Copy every line of the records below where the word "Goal" occurs.

[START OF The input]

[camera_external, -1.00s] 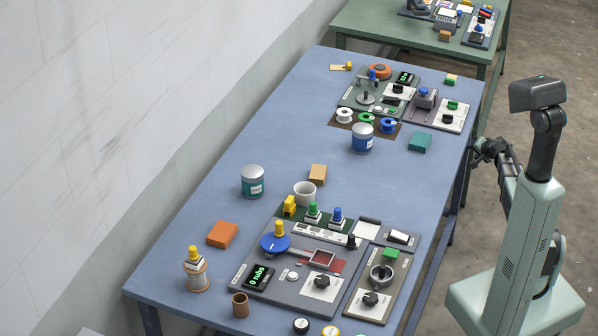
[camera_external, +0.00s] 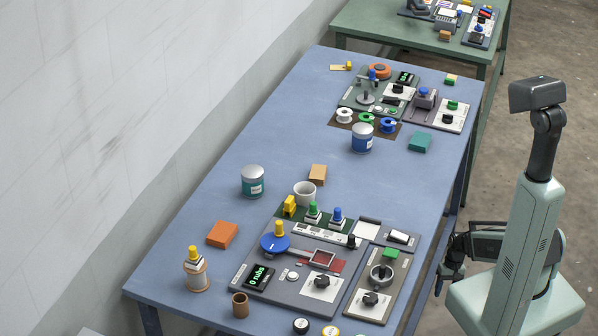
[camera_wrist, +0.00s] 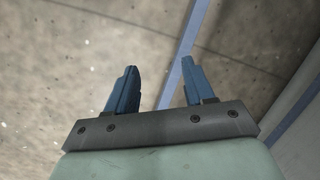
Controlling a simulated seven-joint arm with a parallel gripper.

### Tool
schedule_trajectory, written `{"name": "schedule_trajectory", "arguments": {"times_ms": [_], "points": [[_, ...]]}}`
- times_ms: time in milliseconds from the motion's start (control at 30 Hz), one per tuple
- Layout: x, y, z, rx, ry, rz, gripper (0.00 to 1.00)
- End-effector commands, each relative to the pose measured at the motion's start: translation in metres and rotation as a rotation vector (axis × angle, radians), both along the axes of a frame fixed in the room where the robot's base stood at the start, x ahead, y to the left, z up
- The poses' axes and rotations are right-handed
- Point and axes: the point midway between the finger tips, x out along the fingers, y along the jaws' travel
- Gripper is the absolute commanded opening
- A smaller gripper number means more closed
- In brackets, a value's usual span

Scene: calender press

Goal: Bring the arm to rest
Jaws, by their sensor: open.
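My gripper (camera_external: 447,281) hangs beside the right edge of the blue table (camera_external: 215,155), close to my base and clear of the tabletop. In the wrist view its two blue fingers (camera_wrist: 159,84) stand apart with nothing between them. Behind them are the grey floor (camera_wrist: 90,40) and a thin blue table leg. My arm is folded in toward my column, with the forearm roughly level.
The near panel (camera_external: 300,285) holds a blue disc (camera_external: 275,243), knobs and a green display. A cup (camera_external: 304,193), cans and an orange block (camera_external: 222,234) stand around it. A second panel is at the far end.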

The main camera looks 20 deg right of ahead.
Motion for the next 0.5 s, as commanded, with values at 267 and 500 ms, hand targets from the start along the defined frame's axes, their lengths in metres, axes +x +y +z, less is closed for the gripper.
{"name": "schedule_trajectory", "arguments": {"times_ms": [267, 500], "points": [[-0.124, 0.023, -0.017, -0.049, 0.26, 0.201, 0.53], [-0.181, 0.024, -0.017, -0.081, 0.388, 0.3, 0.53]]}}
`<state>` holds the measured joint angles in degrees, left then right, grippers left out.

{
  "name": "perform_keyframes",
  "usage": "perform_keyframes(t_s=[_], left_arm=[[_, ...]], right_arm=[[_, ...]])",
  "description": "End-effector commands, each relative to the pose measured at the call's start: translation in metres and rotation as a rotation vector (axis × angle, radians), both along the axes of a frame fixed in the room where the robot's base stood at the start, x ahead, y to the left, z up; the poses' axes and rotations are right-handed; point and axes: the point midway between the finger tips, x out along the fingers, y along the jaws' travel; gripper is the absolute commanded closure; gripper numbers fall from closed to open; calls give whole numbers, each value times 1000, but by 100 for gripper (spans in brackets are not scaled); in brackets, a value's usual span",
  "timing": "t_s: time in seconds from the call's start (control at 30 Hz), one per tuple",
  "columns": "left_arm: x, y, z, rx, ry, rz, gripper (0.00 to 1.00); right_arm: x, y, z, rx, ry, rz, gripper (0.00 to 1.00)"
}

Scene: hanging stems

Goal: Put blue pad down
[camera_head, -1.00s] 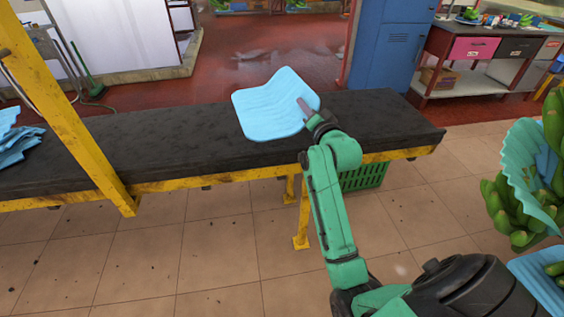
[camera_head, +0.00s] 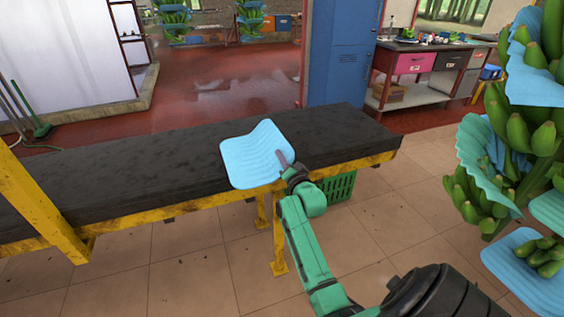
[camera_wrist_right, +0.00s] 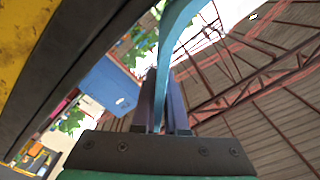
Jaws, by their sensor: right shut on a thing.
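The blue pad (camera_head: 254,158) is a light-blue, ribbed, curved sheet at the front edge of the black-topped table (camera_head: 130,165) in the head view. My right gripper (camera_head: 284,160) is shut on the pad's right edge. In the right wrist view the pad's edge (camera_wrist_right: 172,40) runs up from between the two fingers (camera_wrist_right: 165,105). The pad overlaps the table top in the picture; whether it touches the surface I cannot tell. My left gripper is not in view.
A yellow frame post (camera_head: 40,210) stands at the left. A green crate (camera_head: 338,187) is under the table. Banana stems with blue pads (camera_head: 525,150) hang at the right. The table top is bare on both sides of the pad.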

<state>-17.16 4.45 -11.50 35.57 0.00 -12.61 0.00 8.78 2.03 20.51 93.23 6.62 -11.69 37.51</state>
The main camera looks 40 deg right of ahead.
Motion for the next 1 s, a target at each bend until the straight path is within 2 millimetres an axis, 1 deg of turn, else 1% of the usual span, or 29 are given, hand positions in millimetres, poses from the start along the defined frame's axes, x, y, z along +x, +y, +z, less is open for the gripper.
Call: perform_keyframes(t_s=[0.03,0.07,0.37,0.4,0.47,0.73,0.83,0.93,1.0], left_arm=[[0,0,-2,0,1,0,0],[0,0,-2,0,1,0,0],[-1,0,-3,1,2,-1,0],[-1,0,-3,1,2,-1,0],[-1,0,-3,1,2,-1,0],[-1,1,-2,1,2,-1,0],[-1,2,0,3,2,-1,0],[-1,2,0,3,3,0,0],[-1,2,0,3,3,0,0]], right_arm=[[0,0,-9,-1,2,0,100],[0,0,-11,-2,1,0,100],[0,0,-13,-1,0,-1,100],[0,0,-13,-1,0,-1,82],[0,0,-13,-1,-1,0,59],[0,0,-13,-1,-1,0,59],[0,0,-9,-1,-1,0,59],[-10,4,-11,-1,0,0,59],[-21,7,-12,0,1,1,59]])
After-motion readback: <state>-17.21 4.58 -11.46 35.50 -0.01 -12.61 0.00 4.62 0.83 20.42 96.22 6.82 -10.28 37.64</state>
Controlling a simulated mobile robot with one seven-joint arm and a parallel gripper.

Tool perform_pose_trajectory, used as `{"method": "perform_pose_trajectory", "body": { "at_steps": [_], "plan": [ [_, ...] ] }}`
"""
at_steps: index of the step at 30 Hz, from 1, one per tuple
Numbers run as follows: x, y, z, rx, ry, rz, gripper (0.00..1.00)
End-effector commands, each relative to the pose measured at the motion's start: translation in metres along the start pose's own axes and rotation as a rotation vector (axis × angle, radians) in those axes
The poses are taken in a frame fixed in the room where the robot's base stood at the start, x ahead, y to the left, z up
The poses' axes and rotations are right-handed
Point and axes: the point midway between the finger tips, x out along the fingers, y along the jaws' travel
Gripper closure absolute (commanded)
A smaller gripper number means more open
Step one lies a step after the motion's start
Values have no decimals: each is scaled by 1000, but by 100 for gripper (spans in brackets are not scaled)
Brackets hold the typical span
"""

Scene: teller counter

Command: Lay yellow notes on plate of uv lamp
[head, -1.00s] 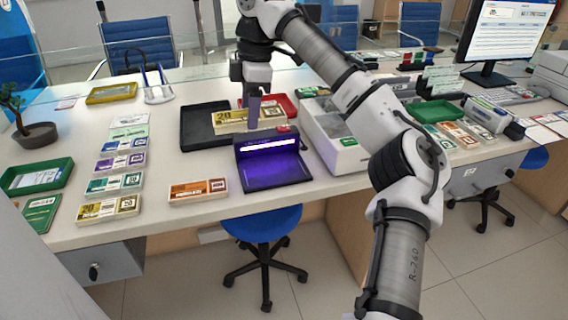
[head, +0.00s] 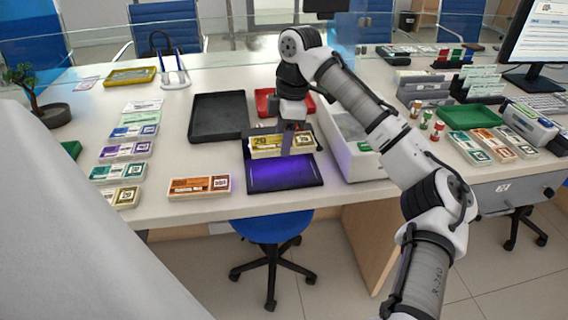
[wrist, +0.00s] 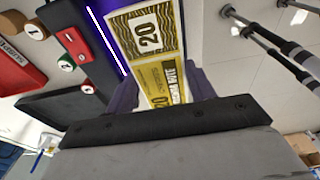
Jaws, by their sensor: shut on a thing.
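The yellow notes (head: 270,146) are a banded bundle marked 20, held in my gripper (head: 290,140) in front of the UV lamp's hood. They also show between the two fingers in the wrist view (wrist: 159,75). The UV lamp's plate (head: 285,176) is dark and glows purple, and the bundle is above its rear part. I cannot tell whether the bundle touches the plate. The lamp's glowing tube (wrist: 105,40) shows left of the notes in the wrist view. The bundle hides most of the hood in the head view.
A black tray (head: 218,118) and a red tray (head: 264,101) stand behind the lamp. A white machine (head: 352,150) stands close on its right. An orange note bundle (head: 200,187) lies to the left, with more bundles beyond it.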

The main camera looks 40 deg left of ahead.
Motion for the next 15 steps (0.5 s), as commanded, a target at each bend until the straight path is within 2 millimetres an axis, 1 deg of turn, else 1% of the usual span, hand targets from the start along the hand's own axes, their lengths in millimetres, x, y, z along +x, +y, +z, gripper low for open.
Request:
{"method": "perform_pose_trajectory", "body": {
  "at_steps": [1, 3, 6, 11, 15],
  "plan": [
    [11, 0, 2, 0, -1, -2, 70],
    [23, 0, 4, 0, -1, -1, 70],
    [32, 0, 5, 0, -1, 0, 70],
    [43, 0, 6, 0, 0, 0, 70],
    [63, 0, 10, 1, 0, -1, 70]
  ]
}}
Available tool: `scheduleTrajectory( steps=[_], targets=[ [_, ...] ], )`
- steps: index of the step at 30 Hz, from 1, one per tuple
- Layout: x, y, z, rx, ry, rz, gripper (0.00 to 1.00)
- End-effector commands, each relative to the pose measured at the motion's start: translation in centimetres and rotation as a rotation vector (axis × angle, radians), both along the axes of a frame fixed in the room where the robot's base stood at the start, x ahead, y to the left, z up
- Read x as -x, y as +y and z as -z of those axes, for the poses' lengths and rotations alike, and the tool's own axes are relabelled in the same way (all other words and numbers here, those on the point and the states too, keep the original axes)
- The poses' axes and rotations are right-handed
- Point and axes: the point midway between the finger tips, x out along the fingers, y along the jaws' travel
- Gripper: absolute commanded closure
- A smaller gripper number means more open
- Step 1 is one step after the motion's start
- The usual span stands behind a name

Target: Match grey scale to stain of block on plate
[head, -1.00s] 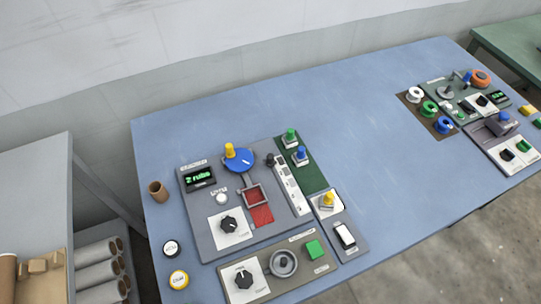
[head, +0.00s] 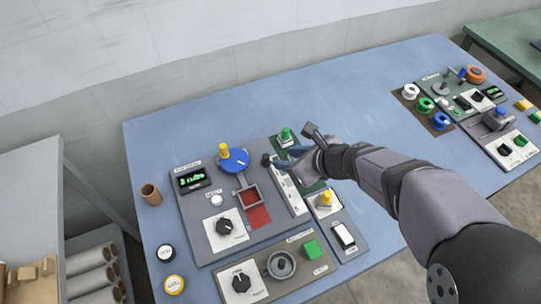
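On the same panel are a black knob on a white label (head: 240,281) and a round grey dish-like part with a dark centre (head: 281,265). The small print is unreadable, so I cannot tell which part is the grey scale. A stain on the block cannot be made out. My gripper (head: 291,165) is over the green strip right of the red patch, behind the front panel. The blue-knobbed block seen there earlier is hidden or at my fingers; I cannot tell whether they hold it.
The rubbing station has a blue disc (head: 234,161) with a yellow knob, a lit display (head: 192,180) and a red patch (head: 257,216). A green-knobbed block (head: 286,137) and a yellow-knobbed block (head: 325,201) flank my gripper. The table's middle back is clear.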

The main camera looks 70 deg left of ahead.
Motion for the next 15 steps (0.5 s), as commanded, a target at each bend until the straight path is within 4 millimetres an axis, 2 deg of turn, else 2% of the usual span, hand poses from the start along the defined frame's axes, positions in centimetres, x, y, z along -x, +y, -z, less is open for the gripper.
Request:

[END OF The input]

__Answer for this exercise__.
Goal: Bring the arm to rest
Goal: Put blue pad down

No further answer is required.